During my time at IBM, we spent many hours cautioning users to design the schema right the first time, as revisions made later slowed or stopped the database from operating. For that reason, any potential changes made down the road had to be minimal. The issue of schema-rigidity still rings true today, leading to little flexibility when it comes to application development and evolution.
This "get it right first" approach may have worked in the old world of static schema, but it will not be suitable for the new world of dynamic schema, where changes need to be made daily, if not hourly, to fit the ever changing data model. It is no wonder that many NoSQL users are Web-centric businesses which require a greater amount of flexibility.
Application development (high coding velocity & agility) The key constituency of the DBMS is the application developer community. In the past, the industry delineated the database administrator (DBA) from the application developer. The new world blurs such distinctions and demands very little dependency on dedicated DBAs. The software developer becomes the most important user.
As a database grows in size or the number of users multiplies, many RDBMS-based sites suffer serious performance issues.
The developer requires high coding velocity and great agility in the application building process. NoSQL databases have proven to be a better choice in that regard, using object-focused technologies such as JSON, for example. Even if you are a SQL shop, the incremental time to learn emerging database technologies will save lots of development cost over time.
The learning curve on JSON, for example, is quite fast and programmers can build a prototype in days and weeks. Since many NoSQL offerings include an open system, the community provides many productivity tools, another big advantage over single-vendor proprietary products. Some organizations, such as MongoDB, even offer free courses online that train employees and interested users in how to use the technology.
Operational issues (scale, performance, and high availability) I know from experience that as a database grows in size or the number of users multiplies, many RDBMS-based sites suffer serious performance issues.
Next, consultants are brought in to look at the problem and provide solutions. Vertical scaling is usually recommended at high cost. As processors are added, linear scaling occurs, up to a point where other bottlenecks can appear. Many commercial RDBMS products offer horizontal scaling (clustering) as well, but these are bolted-on solutions and can be very expensive and complex.
If an organization is facing such issues, then it should consider NoSQL technologies, as many of them were designed specifically to address these scale (horizontal scaling or scale-out using commodity servers) and performance issues. Just like Google’s HDFS horizontal scaling architecture for distributed systems in batch processing, these newer NoSQL technologies were built to host distributed databases for online systems. Redundancy (in triplicate) is implemented here for high availability.
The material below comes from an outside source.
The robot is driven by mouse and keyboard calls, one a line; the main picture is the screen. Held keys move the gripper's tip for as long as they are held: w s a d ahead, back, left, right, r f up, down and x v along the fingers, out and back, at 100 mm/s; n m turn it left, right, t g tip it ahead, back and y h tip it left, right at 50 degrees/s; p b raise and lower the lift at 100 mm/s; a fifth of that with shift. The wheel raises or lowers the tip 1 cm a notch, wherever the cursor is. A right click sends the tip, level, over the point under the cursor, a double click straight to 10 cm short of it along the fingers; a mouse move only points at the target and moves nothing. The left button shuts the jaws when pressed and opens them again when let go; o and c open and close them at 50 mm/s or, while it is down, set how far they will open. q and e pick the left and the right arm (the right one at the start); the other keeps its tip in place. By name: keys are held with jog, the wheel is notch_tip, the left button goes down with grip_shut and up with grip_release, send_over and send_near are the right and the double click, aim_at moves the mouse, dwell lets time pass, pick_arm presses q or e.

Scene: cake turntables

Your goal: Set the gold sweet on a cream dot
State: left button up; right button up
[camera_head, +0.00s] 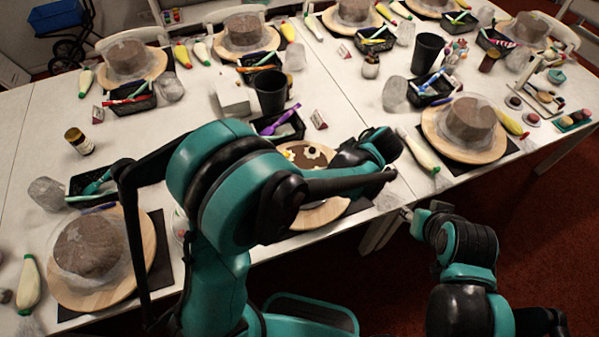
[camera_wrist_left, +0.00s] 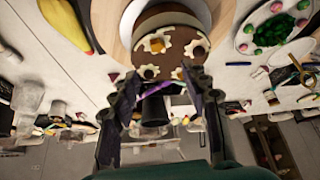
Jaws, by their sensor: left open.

A common complaint about NoSQL databases is that they forfeit consistency in favor of high availability. However, this can't be said for all NoSQL databases. In general, one should consider an RDBMS if one has multi-row transactions and complex joins. In a NoSQL database like MongoDB, for example, a document (aka complex object) can be the equivalent of rows joined across multiple tables, and consistency is guaranteed within that object.
NoSQL databases, in general, avoid RDBMS functions like multi-table joins that can be the cause of high latency. In the new world of big data, NoSQL offers choices of strict to relaxed consistency that need to be looked at on a case-by-case basis.
Data warehousing & analytics RDBMSes are ideally suited for complex query and analysis. Originally DB2 and Oracle were mostly used for query-intensive workloads. Data from production systems were extracted and transformed (via ETL processes) and loaded into an RDBMS for slicing and dicing. Even in today’s world, Hadoop data is sometimes loaded back to an RDBMS for reporting purposes. So an RDBMS is a good choice if the query and reporting needs are very critical.
Real time analytics for operational data is better suited to a NoSQL setting. Further, in cases where data is brought together from many upstream systems to build an application (not just reporting), NoSQL is a must. Today, BI tool-support for NoSQL is new, but growing rapidly.
Co-existence of RDBMS and NoSQL databases IBM just announced the implementation of the MongoDB API, data representation, query language and wire protocol, thus establishing a way for mobile and other next-generation applications to connect with enterprise database systems such as IBM’s DB2 relational database and its WebSphere eXtreme Scale data grid. This could usher in a new wave of flexible applications that add significant value by spanning multiple data systems.
Oracle also introduced its NoSQL product last year.
Data exchange and interoperability will continue to evolve as other industry leaders follow in IBM's footsteps and the functionality of NoSQL databases will continue to evolve over time. Fortune 1000 companies will be well-advised to look at NoSQL database solutions to meet their needs in a data-intensive business world.
The rapid adoption of these alternative databases in just a few years is a testament to their attractiveness to the new world of Big Data, where agility, performance, and scalability reign supreme.